Robot episode data
╭──

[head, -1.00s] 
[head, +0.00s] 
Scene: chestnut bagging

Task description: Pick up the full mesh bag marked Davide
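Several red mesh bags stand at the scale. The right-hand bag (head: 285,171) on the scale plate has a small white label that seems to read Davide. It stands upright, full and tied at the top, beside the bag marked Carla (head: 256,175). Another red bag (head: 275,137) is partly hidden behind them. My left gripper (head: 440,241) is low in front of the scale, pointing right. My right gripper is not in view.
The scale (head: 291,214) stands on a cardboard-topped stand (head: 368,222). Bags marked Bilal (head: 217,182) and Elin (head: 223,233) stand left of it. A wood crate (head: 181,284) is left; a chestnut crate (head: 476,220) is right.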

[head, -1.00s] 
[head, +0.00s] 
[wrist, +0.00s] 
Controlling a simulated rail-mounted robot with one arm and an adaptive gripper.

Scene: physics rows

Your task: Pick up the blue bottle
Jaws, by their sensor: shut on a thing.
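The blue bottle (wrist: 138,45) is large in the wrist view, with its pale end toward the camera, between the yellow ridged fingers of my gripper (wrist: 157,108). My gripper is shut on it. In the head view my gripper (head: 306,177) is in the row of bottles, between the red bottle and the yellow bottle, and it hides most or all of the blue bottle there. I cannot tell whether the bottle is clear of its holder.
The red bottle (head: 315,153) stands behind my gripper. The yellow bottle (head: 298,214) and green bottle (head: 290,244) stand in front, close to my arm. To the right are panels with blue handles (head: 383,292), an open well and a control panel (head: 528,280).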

╰──

• EXERCISE REQUIREMENTS:
Copy out each record from above, exactly.

• CORRECT ANSWER:
[head, -1.00s] 
[head, +0.00s] 
Scene: chestnut bagging

Task description: Pick up the full mesh bag marked Davide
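Several red mesh bags stand at the scale. The right-hand bag (head: 285,171) on the scale plate has a small white label that seems to read Davide. It stands upright, full and tied at the top, beside the bag marked Carla (head: 256,175). Another red bag (head: 275,137) is partly hidden behind them. My left gripper (head: 440,241) is low in front of the scale, pointing right. My right gripper is not in view.
The scale (head: 291,214) stands on a cardboard-topped stand (head: 368,222). Bags marked Bilal (head: 217,182) and Elin (head: 223,233) stand left of it. A wood crate (head: 181,284) is left; a chestnut crate (head: 476,220) is right.

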[head, -1.00s] 
[head, +0.00s] 
[wrist, +0.00s] 
Controlling a simulated rail-mounted robot with one arm and an adaptive gripper.

Scene: physics rows

Your task: Pick up the blue bottle
Jaws, by their sensor: shut on a thing.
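The blue bottle (wrist: 138,45) is large in the wrist view, with its pale end toward the camera, between the yellow ridged fingers of my gripper (wrist: 157,108). My gripper is shut on it. In the head view my gripper (head: 306,177) is in the row of bottles, between the red bottle and the yellow bottle, and it hides most or all of the blue bottle there. I cannot tell whether the bottle is clear of its holder.
The red bottle (head: 315,153) stands behind my gripper. The yellow bottle (head: 298,214) and green bottle (head: 290,244) stand in front, close to my arm. To the right are panels with blue handles (head: 383,292), an open well and a control panel (head: 528,280).

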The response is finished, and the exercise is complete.